The report highlights a 6 percent increase in turnover, driven by a rise in passenger numbers, while operating profit surged by 58 percent, reflecting effective cost management strategies.
Total costs increased by 9 percent, aligning with capacity growth, and passenger numbers rose by 4 percent, reaching a total of 5.23 million travelers.
Capacity offered expanded by 10 percent, as measured in Available Seat Kilometers (ASKs), and despite a growing market capacity, yield remained consistent with the previous year.
Kenya Airways Chairman, Michael Joseph, lauded the achievement, stating, “These results not only set records for the highest number of passengers and turnover in Kenya Airways’ history but also underscore our strong operational viability and resilience.
“Our commitment to customer satisfaction, operational excellence, financial discipline, and sustainability has played a key role in this turnaround.”

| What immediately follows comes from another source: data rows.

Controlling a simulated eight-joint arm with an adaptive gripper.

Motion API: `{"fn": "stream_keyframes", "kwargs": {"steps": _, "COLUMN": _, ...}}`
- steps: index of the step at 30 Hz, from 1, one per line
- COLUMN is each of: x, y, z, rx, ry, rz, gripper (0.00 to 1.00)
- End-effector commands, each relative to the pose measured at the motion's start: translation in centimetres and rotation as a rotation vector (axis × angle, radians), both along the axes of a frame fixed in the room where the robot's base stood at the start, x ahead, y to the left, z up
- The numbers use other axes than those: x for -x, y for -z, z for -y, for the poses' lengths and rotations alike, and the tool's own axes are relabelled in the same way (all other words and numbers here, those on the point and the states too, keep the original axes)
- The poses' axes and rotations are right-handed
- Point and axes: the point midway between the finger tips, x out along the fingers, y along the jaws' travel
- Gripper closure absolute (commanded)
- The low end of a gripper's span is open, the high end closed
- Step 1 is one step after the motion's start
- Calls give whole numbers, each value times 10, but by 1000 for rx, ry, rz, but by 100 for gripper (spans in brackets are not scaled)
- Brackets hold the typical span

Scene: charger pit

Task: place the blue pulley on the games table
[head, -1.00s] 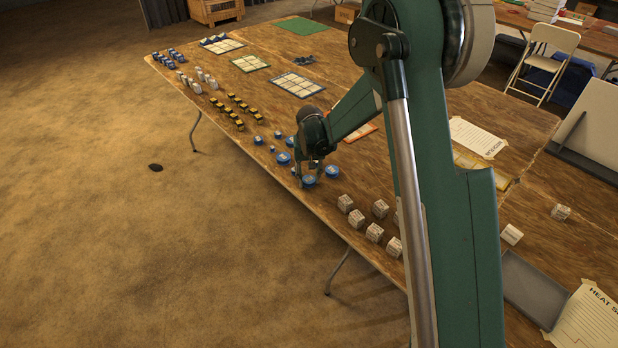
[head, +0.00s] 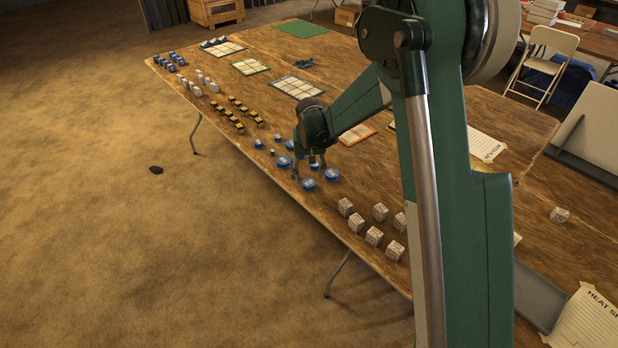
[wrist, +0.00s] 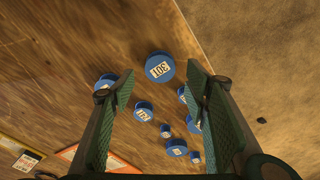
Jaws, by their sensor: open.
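Several blue pulleys with white labels stand on the long wooden table (head: 410,285). One pulley (head: 309,185) is near its front edge, with another (head: 332,174) to its right and one (head: 284,161) to the left. My gripper (head: 308,172) is low over this group, partly hiding it. In the wrist view, my gripper (wrist: 155,84) is open and empty. A large pulley labelled 301 (wrist: 160,68) lies beyond and between the fingertips. A smaller labelled pulley (wrist: 143,111) is nearer the left finger; others are partly behind the right finger. I cannot tell which table is the games table.
White cubes (head: 374,235) stand right of the pulleys; yellow-and-black pieces (head: 236,117) stand to the left. Grid boards (head: 297,87), an orange-edged card (head: 357,134) and a green mat (head: 303,29) lie on the table. Another table (head: 590,38) and a folding chair (head: 545,65) are behind.

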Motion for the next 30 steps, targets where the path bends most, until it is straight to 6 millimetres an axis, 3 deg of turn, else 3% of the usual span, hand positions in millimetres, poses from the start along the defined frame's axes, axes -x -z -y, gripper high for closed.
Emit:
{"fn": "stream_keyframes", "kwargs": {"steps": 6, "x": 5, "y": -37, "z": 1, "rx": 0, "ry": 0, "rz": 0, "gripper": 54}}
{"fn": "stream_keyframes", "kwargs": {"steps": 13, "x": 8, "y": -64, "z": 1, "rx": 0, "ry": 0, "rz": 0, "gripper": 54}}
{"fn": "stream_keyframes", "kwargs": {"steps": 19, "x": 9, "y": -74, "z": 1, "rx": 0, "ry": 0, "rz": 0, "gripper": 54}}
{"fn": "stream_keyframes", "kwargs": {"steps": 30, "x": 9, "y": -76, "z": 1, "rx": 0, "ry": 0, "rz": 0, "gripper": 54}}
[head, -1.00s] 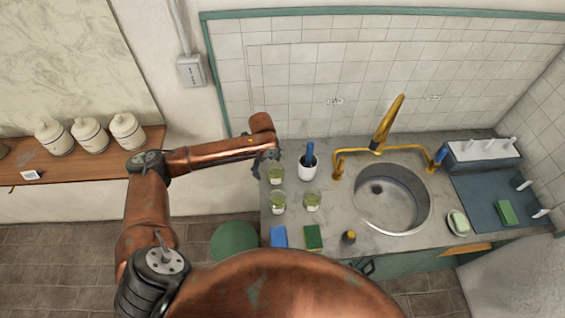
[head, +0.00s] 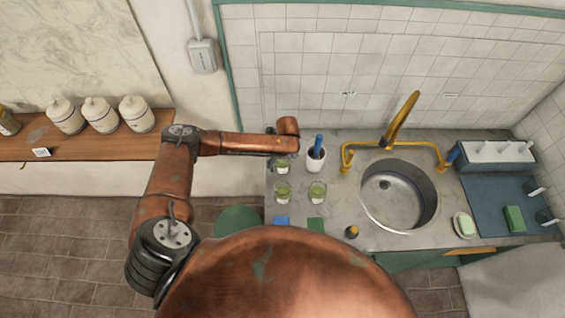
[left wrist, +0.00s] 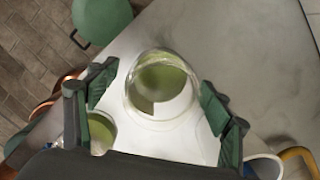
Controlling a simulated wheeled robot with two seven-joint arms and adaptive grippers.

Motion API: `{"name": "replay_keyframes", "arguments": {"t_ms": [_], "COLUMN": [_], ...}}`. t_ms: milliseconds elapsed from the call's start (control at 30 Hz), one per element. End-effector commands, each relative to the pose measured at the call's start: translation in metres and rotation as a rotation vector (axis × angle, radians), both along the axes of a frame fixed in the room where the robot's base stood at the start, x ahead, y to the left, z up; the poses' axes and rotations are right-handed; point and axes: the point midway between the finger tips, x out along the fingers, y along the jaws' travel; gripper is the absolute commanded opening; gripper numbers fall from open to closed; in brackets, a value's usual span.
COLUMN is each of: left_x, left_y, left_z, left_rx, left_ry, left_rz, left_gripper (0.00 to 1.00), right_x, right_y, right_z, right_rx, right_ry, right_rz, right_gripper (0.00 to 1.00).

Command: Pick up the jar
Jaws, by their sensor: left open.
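A clear glass jar with green contents (left wrist: 160,82) stands on the counter between the two spread fingers of my left gripper (left wrist: 158,80), in the left wrist view. The fingers are open, with a visible gap on either side of it. In the head view this appears to be the rearmost jar (head: 283,167), partly hidden under my left arm's end. Two similar jars stand in front of it, a left one (head: 282,191) and a right one (head: 317,191). One of these also shows behind the left finger in the left wrist view (left wrist: 101,130). My right gripper is out of view.
A white cup with a blue-handled tool (head: 316,160) stands close right of the jars. The sink (head: 400,193) and brass tap (head: 400,120) are farther right. Blue (head: 281,221) and green (head: 315,224) sponges lie at the front. White lidded canisters (head: 100,115) stand on the left shelf.

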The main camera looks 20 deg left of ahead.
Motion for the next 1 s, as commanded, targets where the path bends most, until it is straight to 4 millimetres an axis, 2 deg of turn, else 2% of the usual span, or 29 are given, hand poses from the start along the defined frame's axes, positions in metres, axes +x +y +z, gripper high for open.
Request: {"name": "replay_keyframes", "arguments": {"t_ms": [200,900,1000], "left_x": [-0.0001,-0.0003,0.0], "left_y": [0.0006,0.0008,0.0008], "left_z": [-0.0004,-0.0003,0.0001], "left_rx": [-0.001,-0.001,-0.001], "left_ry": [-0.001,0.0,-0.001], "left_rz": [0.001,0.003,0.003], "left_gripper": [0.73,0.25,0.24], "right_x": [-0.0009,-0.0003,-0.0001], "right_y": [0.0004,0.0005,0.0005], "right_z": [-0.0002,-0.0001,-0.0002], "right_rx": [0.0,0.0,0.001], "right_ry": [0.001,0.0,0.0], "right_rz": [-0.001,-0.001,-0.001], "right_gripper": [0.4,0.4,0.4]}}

CEO, Allan Kilavuka, reaffirmed the airline’s focus on securing a strategic investor to ensure long-term financial sustainability.
He noted that despite global challenges such as aircraft and spare part shortages, the turnaround strategy is yielding positive results.
“We are committed to completing our capital restructuring plan to enhance liquidity, reduce financial leverage, and make Kenya Airways a more attractive investment for strategic partners,” Kilavuka said.